_Exercise instructions_
Find the lines that contain the word "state" and copy each one.

_Data for this exercise_

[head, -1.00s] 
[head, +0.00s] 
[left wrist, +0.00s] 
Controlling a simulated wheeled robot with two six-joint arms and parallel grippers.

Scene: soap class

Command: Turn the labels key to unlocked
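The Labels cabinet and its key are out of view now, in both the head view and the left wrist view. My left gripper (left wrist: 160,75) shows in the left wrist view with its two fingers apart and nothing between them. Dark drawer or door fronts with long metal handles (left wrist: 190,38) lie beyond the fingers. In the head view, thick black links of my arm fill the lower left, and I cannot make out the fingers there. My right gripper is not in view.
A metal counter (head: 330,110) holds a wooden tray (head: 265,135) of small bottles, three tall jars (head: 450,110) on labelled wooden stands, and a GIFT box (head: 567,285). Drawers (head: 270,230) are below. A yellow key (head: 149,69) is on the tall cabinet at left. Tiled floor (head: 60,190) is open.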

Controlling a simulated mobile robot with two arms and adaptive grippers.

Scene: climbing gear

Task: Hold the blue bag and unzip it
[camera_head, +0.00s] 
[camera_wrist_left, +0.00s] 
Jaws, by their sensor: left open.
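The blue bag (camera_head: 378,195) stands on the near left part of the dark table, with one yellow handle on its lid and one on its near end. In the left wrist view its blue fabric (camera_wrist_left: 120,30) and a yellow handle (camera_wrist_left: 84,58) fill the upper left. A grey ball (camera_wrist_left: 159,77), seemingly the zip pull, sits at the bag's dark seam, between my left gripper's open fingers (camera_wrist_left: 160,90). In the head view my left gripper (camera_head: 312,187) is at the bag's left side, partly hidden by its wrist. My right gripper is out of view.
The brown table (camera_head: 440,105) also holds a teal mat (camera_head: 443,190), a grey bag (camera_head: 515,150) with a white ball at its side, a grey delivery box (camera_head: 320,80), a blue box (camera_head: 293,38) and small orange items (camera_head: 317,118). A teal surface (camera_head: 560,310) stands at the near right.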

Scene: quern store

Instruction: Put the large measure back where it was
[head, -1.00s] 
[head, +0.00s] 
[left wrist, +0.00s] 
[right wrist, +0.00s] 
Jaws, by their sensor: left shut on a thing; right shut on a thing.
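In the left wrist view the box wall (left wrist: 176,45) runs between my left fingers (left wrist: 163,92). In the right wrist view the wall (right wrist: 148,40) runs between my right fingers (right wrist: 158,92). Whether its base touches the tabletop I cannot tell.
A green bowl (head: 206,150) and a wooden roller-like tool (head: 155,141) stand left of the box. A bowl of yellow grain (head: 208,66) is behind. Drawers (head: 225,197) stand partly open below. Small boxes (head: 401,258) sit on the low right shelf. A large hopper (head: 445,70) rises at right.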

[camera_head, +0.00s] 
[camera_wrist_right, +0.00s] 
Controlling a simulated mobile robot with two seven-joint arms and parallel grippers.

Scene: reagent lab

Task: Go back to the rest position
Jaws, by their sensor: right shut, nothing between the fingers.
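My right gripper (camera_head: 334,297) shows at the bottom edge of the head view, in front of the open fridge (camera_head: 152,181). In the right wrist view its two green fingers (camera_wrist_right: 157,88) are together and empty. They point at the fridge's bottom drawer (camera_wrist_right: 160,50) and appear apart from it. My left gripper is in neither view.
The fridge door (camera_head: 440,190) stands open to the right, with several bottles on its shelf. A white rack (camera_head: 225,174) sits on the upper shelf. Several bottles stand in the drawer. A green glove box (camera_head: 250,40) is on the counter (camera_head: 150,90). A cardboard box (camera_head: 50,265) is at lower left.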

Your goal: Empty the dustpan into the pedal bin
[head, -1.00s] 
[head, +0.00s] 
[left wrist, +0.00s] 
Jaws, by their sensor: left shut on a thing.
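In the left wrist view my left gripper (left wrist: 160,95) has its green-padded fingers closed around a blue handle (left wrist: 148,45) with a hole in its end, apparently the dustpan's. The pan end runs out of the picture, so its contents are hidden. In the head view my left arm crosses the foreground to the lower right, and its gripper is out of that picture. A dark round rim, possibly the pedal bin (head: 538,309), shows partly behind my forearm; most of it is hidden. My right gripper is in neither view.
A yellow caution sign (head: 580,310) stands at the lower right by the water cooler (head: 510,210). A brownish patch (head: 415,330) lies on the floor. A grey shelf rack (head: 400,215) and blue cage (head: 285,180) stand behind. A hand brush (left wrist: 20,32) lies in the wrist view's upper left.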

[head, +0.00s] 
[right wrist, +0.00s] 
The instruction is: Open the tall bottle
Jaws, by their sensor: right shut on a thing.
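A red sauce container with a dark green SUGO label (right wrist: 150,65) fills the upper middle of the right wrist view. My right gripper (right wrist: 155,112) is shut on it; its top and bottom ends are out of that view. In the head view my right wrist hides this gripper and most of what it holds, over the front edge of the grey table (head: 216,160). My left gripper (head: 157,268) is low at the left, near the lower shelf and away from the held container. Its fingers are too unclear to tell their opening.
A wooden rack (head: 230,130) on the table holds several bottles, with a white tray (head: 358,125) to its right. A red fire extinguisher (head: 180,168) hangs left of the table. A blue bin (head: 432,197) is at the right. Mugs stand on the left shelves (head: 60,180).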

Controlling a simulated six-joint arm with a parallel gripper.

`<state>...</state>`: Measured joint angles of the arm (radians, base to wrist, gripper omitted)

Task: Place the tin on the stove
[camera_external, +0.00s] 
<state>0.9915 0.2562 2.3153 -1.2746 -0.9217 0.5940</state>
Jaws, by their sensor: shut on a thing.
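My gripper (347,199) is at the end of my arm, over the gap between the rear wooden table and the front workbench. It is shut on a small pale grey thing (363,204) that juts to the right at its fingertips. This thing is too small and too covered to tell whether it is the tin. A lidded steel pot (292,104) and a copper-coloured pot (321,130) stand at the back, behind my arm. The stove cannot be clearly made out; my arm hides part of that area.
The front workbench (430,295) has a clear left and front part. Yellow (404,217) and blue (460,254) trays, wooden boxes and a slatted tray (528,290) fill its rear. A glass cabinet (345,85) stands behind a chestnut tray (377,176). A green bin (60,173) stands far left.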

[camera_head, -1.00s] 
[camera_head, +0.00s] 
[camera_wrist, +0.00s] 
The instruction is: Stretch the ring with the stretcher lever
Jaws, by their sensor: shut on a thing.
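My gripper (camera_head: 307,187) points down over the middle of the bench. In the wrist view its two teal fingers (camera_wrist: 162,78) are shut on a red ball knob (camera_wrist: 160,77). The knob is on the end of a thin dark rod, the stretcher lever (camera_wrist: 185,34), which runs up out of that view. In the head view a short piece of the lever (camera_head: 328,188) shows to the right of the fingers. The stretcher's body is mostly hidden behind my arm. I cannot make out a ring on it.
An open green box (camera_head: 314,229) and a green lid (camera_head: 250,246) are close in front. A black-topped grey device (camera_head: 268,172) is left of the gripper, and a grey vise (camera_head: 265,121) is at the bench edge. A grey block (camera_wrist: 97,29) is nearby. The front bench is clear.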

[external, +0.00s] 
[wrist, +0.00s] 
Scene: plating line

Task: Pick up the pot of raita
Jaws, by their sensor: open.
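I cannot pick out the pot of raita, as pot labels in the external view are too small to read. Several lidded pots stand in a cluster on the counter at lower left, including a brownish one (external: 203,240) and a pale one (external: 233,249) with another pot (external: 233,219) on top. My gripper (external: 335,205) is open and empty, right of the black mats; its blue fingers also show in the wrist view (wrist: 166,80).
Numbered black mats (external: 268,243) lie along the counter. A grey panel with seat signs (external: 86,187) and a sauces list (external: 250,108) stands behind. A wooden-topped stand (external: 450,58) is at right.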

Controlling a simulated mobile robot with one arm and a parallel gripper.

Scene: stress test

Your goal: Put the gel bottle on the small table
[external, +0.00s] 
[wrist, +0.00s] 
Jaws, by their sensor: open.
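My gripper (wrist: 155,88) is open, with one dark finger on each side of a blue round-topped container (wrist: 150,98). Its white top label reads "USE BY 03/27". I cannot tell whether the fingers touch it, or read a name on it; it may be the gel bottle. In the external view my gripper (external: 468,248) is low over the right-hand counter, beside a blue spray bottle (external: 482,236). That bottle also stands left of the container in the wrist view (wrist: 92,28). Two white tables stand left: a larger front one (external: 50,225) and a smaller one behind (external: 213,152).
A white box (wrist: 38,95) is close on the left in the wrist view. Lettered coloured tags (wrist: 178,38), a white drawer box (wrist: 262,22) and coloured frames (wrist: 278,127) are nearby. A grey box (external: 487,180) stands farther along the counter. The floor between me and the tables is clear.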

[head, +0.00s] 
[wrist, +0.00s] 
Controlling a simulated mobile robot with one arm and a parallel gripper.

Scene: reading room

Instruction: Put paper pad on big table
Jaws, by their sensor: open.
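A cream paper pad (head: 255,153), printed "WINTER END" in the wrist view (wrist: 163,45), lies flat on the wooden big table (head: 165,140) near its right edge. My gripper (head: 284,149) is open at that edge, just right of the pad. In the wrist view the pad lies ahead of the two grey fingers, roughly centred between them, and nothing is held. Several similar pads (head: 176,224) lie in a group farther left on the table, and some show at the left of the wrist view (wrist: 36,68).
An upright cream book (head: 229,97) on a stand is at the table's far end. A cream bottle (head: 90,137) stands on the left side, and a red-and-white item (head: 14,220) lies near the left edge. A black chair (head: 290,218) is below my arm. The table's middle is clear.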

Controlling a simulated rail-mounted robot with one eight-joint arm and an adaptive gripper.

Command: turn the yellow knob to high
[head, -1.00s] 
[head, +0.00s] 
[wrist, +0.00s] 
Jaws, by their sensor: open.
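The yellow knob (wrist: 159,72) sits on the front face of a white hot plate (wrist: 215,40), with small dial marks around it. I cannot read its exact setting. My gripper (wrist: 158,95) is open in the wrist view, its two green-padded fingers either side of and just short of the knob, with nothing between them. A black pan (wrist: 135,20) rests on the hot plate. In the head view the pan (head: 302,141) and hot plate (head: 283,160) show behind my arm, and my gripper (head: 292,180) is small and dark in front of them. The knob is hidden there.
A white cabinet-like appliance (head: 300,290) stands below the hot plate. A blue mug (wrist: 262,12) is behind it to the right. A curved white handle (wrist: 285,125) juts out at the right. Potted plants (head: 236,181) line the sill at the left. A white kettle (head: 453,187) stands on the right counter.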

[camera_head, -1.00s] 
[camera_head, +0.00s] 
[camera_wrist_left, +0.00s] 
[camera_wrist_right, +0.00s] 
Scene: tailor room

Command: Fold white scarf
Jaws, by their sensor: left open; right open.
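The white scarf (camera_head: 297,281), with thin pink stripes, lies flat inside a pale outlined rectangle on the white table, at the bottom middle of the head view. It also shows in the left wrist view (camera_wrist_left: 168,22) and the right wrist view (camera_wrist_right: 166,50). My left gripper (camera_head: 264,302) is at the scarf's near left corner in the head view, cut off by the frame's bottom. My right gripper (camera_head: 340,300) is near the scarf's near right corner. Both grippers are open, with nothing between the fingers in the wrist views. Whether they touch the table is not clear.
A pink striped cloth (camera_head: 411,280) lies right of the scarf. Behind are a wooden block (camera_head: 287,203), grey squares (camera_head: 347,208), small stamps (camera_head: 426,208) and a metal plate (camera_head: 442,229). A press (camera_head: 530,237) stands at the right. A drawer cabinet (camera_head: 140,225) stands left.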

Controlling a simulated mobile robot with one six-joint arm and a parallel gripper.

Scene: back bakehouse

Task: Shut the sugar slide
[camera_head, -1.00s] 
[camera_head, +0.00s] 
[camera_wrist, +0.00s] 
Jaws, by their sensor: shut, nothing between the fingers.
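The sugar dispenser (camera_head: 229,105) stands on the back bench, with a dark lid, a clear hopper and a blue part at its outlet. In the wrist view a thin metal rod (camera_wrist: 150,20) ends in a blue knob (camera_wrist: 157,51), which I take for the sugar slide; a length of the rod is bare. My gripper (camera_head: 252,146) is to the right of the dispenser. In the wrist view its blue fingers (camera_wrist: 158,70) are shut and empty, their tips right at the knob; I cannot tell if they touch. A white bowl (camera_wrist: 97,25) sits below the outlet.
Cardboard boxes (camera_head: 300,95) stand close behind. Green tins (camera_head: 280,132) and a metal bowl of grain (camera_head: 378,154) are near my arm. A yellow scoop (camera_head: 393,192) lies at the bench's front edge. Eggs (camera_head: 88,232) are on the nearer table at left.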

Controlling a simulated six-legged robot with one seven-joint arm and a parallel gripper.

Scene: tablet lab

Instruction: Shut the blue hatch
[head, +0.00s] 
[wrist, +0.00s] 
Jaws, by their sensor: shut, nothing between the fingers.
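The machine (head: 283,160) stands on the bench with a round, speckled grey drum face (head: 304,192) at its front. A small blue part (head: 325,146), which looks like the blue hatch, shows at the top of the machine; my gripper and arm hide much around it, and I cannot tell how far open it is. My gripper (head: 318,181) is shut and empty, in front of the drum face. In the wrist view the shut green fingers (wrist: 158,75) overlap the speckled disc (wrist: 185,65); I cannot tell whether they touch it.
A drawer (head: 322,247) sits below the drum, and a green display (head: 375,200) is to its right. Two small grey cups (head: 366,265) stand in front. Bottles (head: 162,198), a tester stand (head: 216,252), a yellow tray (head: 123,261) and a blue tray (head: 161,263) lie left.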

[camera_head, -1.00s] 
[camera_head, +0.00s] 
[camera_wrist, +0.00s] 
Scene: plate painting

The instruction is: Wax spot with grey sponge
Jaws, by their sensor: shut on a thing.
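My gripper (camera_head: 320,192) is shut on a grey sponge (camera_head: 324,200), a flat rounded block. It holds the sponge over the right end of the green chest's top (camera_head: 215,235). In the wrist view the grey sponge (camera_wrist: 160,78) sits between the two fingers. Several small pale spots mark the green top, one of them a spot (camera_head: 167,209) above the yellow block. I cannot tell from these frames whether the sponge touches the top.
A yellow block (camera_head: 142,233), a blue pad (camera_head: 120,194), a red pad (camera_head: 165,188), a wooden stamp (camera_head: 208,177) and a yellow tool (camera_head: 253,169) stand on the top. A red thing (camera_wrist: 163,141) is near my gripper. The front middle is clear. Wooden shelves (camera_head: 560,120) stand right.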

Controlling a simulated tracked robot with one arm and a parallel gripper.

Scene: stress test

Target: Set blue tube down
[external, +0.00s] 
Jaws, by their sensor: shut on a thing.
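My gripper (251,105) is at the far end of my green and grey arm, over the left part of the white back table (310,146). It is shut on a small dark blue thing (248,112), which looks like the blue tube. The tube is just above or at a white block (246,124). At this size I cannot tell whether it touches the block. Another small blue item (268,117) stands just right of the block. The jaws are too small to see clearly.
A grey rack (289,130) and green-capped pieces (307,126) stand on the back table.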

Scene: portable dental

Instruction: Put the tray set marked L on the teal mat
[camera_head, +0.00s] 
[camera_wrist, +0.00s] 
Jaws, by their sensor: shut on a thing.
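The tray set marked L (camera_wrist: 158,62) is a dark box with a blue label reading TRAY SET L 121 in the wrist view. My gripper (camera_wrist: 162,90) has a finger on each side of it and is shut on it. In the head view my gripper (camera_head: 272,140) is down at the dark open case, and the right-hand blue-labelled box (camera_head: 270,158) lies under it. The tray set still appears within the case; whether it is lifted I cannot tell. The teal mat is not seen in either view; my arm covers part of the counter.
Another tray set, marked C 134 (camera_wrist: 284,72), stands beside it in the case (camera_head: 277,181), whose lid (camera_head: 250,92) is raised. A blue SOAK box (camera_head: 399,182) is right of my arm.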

_Result_
`<state>...</state>`: Measured joint angles of the arm (radians, base to wrist, gripper omitted)
<state>0.9915 0.2562 2.3153 -1.2746 -0.9217 0.5940</state>

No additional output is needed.